Sur quoi établirait-on, en architecture, la loi d'unité, si ce n'était sur la structure, c'est-à-dire sur le moyen de bâtir? Serait-ce sur le goût? Mais le goût, en architecture, est-il autre chose que l'emploi convenable des moyens? Serait-ce sur certaines formes adoptées arbitrairement par un peuple, par une secte? Mais alors, si nous avons à côté de ces formes d'autres formes arbitrairement adoptées par un autre peuple ou une autre secte, nous aurons deux unités. Nous voyons l'architecture des Hellènes parfaitement conforme aux lois de l'unité, parce que cette architecture ne ment jamais à ses moyens de structure; de même, chez les Romains (quand il s'agit des monuments bâtis suivant le mode romain); de même chez les Occidentaux du moyen âge, pendant les XIIe et XIIIe siècles. Cependant ces monuments sont fort dissemblables, et ils sont dissemblables parce qu'ils obéissent à la loi d'unité établie sur la structure. Le mode de structure changeant, la forme diffère nécessairement, mais il n'y a pas une unité grecque, une unité romaine, une unité du moyen âge. Un chêne ne ressemble point à un pied de fougère, ni un cheval à un lapin; végétaux et animaux obéissent cependant à l'unité organique qui régit tous les individus organisés.

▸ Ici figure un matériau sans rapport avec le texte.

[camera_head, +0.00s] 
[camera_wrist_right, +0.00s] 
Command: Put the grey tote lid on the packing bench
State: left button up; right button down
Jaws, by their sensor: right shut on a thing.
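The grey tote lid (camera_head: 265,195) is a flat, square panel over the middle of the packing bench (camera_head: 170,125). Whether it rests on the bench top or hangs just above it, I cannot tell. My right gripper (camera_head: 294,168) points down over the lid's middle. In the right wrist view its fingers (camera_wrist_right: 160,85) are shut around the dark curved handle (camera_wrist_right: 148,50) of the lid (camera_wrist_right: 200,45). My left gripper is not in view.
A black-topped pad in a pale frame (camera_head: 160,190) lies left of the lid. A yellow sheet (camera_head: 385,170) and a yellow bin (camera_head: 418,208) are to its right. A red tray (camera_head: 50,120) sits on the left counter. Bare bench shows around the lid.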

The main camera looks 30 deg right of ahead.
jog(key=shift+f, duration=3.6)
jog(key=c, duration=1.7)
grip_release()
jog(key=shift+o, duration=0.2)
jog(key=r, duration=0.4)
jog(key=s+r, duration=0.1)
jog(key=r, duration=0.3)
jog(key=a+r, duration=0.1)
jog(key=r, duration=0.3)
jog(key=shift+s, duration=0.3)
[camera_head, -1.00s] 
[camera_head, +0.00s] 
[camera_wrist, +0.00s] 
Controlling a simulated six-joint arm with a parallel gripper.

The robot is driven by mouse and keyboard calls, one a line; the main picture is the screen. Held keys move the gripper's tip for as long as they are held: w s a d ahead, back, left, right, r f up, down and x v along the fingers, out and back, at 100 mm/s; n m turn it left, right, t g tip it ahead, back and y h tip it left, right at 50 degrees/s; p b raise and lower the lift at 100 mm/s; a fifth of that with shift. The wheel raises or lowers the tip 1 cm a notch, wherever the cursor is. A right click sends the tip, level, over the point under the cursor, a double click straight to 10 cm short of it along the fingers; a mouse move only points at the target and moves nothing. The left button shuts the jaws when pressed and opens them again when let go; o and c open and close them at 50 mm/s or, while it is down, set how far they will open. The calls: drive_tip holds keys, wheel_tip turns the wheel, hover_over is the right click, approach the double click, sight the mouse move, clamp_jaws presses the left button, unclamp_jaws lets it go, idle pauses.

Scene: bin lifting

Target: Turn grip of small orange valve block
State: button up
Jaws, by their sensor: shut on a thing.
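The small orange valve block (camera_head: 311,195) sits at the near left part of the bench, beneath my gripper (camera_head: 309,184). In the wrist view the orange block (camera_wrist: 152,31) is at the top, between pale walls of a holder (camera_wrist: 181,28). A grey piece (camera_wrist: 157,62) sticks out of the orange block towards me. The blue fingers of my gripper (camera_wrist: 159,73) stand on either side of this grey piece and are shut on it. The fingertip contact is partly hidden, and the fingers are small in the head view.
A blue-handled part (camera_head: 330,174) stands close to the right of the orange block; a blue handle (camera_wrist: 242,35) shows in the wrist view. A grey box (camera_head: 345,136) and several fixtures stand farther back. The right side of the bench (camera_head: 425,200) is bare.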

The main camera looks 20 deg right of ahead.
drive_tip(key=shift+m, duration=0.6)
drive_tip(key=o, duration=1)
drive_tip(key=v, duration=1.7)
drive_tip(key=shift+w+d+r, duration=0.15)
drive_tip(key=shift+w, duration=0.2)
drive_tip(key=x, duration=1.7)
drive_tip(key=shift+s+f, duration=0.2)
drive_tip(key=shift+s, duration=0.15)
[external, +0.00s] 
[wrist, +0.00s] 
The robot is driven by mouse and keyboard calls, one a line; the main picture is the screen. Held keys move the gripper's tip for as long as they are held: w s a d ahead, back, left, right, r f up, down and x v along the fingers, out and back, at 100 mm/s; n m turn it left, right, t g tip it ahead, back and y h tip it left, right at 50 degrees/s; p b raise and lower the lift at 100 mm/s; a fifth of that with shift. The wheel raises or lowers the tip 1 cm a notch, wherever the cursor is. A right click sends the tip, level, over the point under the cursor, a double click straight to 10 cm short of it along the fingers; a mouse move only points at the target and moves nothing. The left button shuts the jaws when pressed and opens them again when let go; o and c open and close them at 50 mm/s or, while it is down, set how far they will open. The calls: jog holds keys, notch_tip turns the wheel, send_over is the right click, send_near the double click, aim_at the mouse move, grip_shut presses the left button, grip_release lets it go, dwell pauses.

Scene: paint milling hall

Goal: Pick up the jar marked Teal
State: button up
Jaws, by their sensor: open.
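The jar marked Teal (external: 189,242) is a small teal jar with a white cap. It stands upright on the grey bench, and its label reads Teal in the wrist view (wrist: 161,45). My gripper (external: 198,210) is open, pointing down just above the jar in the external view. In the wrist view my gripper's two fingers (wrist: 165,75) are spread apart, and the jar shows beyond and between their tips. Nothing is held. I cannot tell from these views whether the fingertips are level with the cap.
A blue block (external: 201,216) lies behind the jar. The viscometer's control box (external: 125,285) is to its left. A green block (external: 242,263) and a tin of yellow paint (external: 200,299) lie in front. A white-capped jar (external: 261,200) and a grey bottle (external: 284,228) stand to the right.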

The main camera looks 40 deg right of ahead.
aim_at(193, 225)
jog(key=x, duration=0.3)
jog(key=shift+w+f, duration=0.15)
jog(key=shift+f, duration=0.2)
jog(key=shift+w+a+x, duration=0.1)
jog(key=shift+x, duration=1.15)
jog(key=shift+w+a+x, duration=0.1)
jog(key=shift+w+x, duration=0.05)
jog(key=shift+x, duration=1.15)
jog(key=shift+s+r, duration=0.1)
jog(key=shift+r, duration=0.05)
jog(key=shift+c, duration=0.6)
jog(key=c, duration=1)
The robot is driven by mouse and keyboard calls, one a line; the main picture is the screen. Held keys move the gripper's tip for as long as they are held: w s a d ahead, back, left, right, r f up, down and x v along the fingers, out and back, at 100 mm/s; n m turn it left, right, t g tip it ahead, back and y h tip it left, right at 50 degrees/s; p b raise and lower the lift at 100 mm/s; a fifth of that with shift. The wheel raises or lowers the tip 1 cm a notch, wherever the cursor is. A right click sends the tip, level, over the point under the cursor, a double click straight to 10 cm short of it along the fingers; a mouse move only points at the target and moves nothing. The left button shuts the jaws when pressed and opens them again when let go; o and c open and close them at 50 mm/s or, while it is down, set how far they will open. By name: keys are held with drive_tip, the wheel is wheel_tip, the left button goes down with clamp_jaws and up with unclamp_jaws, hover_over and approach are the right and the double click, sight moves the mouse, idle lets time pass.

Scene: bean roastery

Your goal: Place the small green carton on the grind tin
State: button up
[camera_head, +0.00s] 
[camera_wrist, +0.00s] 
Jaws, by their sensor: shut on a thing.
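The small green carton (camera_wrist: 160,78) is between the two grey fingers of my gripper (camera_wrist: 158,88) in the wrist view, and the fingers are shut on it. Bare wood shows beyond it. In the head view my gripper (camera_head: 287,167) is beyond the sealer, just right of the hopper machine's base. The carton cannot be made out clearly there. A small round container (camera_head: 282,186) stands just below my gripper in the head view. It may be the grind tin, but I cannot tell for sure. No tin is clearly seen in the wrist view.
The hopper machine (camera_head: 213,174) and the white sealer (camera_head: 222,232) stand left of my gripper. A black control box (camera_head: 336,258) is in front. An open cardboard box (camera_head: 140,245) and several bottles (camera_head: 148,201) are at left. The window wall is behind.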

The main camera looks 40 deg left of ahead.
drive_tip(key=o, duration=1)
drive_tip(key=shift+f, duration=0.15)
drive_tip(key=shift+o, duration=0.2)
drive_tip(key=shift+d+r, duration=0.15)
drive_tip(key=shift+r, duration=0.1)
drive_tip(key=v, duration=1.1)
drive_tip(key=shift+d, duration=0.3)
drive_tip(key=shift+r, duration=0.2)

De fait, l'unité ne peut exister dans l'architecture que si les expressions de cet art découlent du principe naturel. L'unité ne peut être une théorie, une formule; c'est une faculté inhérente à l'ordre universel, et que nous voyons adaptée aussi bien aux mouvements planétaires qu'aux plus infimes cristaux, aux végétaux comme aux animaux. M. Quatremère de Quincy, dans son Dictionnaire d'architecture2 distingue, dans l'art de l'architecture, «différentes sortes d'unités partielles, d'où résulte l'unité générale d'un édifice». Cet auteur divise ainsi ce qu'il appelle les unités partielles, sans définir, d'ailleurs, ce que peut être une unité partielle:

  • «Unité de système et de principe.
  • Unité de conception et de composition.
  • Unité de plan.
  • Unité d'élévation.
  • Unité de décoration et d'ornement.
  • Unité de style et de goût.»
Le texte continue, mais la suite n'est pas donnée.